Method GetTrainingData
- Namespace
- LMKit.TextAnalysis
- Assembly
- LM-Kit.NET.dll
GetTrainingData(TrainingDataset, int, bool, int?)
Retrieves training data for fine-tuning a sarcasm detection model from a specified dataset.
public static List<(string, bool)> GetTrainingData(SarcasmDetection.TrainingDataset dataset, int maxSamples = 1000, bool shuffle = true, int? seed = null)
Parameters
dataset
SarcasmDetection.TrainingDatasetThe dataset to retrieve training data from.
maxSamples
intThe maximum number of samples to retrieve from the dataset. Default is
1000
.shuffle
boolIndicates whether to shuffle the dataset before selecting samples. Default is
true
.seed
int?An optional seed for the random number generator used when shuffling.
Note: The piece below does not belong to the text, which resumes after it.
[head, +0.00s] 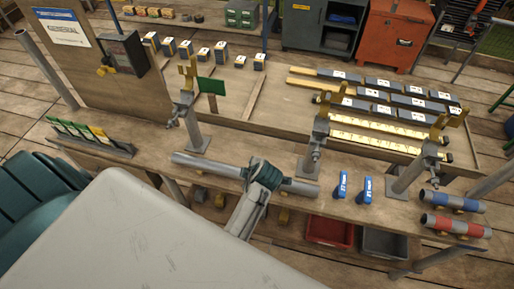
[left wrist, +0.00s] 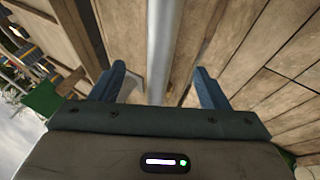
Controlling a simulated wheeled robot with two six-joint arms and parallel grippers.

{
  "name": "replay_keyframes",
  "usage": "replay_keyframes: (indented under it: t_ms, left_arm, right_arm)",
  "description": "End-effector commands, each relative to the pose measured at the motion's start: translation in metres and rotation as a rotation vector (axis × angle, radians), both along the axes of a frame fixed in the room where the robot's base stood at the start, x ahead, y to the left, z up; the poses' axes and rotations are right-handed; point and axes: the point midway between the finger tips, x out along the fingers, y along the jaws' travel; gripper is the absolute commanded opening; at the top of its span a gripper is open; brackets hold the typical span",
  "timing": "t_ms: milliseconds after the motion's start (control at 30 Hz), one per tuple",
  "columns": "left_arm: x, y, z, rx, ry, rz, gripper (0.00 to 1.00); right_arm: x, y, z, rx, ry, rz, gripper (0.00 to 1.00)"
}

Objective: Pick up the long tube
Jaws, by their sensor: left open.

If
null
, the shuffle operation will not be seeded.
Returns
- List<(string, bool)>
A list of tuples where each tuple contains a string (the text) and a bool (the sarcastic tone label).
Examples
// Retrieve training data
var trainingData = SarcasmDetection.GetTrainingData(
SarcasmDetection.TrainingDataset.OpenAIEvalsSarcasm,
maxSamples: 500,
shuffle: true,
seed: 42);
// Use the training data as needed
foreach (var sample in trainingData)
{
Console.WriteLine($"Text: {sample.Item1}, Is Sarcastic: {sample.Item2}");
}
Remarks
This method provides predefined datasets that can be used for training or fine-tuning the sarcasm detection model.
Exceptions
- ArgumentException
Thrown if the dataset is not recognized.